Hamburg. Koller, Skibbe, Wollitz? Nein, der neue Trainer von Fußball-Bundesligist FC St. Pauli heißt André Schubert. Der 39-Jährige Hesse und sein Co-Trainer Jan-Moritz Lichte kommen zur neuen Saison und erhalten in Hamburg einen Zweijahresvertrag. „St. Pauli ist ein Kultverein mit besonderem Flair und toller Fan-Szene“, schwärmt Schubert. Noch zwei Spiele ist er jedoch bei seinem Verein SC Paderborn als verantwortlicher Coach eingebunden.

In Hamburg soll Schubert den Kurs des scheidenden Trainers Holger Stanislawski, der zu 1899 Hoffenheim wechselt, fortführen. Mit Geldscheinen wird der neue Mann am Millerntor nicht beworfen. Der Kiezklub lebt die Politik des kleinen Geldbeutels und sieht gerade deswegen in Schubert die Idealbesetzung auf dem Trainerposten. Der ebenfalls lange gehandelte Schweizer Marcel Koller wäre deutlich teurer geworden und fiel durchs Raster. „André Schubert ist für die Situation, in der wir nächstes Jahr sind, genau der richtige Mann“, sagt Sportchef Helmut Schulte. Auch Präsident Stefan Orth vermutet, das neue Duo passe „hervorragend zu unserer sportlichen Philosophie.“

Schubert eilt der Ruf des akribischen Arbeiters voraus, den Konsequenz und Prinzipientreue auszeichnen. Ebenso wie Stanislawski gehörte er zu Jahrgangsbesten beim Trainerlehrgang. „Ich will nicht anstreben, ihn zu ersetzen“, sagt Schubert über die Vaterrolle des zu 1899 Hoffenheim abwandernden Stanislawski. „Ich will mich nicht zwanghaft von ihm absetzen, ihn aber auch nicht kopieren.“ Unabhängig davon, in welcher Liga St. Pauli in der kommenden Saison spielt, verfolgt Schubert ein klares Konzept: "Die Zielrichtung wird sein, einen attraktiven, offensiven und begeisternden Fußball mit viel Leidenschaft zu spielen", sagte er.

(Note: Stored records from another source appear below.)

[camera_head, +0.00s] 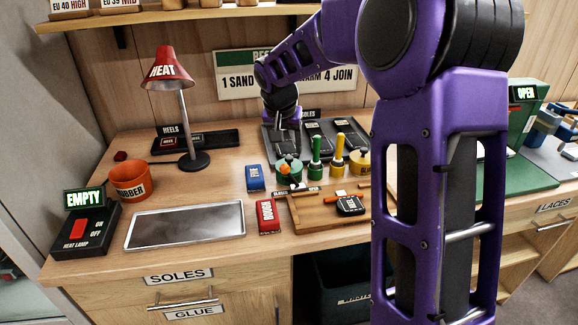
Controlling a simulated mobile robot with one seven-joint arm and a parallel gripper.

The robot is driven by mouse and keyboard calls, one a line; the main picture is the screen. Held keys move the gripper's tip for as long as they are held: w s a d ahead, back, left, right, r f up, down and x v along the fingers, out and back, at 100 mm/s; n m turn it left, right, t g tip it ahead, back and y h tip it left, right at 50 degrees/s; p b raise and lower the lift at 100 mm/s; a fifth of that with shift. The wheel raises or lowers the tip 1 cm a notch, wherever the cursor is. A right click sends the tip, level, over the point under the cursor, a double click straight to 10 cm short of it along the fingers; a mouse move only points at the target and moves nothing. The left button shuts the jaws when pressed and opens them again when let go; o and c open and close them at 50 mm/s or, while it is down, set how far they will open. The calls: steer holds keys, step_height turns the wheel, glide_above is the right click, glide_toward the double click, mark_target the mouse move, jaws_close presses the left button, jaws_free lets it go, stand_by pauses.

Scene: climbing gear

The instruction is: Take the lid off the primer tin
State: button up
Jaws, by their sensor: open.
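A round green tin (289,175) with orange on its top stands on the workbench, just right of the blue block. A yellow tin (360,163) with a dark label stands further right. Both labels are too small to read surely, so I cannot tell by name which is the primer tin. My gripper (289,150) points down just above and behind the green tin's top. It is open and looks empty. The fingertips are small here, and I cannot tell whether they touch the lid.
Green-handled (316,150) and yellow-handled (339,152) tools stand upright between the tins. A wooden tray (312,222) lies in front. Blue (255,178) and red (268,215) blocks lie left of it. A red lamp (185,120) and empty metal tray (186,225) are further left.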

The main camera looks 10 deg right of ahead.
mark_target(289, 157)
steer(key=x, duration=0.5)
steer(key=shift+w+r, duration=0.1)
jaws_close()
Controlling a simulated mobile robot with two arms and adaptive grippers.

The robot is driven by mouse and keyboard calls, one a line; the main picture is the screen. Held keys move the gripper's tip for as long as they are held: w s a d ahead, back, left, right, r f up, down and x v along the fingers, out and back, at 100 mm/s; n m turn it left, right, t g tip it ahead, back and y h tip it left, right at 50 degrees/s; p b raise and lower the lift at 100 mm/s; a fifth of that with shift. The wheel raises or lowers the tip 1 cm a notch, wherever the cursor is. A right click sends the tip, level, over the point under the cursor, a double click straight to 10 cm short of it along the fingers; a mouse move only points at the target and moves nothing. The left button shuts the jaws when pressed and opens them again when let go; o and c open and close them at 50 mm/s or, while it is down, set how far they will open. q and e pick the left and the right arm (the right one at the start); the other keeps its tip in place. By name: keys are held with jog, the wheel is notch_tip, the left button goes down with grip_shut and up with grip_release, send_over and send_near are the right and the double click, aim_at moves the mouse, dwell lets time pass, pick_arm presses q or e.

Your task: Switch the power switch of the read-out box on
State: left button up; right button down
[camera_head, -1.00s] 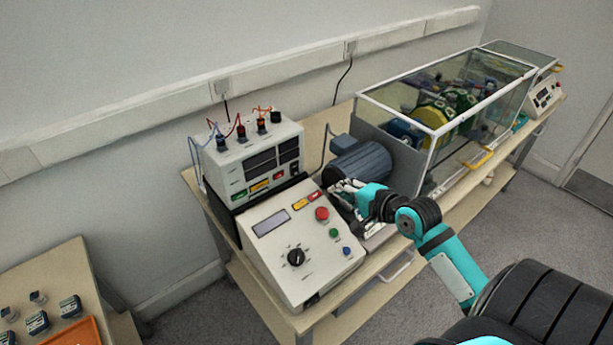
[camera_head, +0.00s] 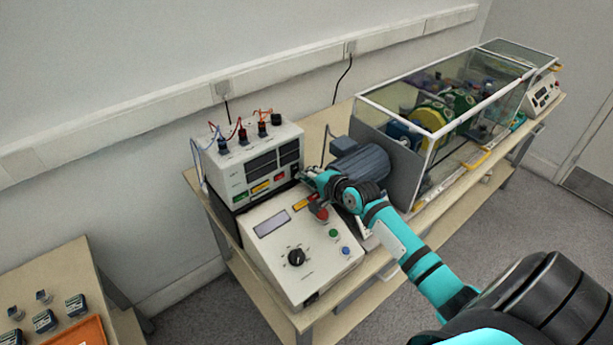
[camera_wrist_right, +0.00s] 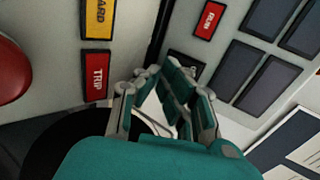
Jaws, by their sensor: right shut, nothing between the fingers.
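The read-out box (camera_head: 226,170) is the pale box with dark displays and leads on top, standing behind the sloped control console. Its small dark power switch (camera_head: 294,170) sits at the lower right of its front face. In the right wrist view the dark switch (camera_wrist_right: 187,63) lies beside a red label, partly covered by my fingers; its position cannot be read. My right gripper (camera_head: 304,175) is shut and empty, close in front of the switch; touching or apart, I cannot tell. Its fingers (camera_wrist_right: 160,77) fill the middle of the wrist view. My left gripper is not in view.
The console (camera_head: 270,256) has a red button (camera_head: 320,214) just under my right wrist and a black knob (camera_head: 296,257). A grey motor (camera_head: 366,163) and a glazed guard (camera_head: 430,105) stand to the right. A side table (camera_head: 72,272) with small blocks is at lower left.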

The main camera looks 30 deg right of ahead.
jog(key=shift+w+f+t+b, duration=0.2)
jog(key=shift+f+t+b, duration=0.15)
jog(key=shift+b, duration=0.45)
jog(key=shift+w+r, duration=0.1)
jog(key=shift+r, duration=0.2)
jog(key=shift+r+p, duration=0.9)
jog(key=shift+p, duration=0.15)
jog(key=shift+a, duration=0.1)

Der neue Coach bevorzugt eine Philosophie im Umgang mit dem Team, die sich vermutlich von der eines Felix Magath deutlich unterscheiden dürfte. „Der Fußballer muss sich wohlfühlen“, bekennt Schubert. „Der Teamgedanke spielt eine große Rolle. Innerhalb von bestimmten Regeln kann sich der Spieler frei entfalten.“ Eine gute Stimmung soll das tägliche Grundraster sein, „aber“, so Schubert, „wir sind kein Debattierklub“. (dpa/abendblatt.de)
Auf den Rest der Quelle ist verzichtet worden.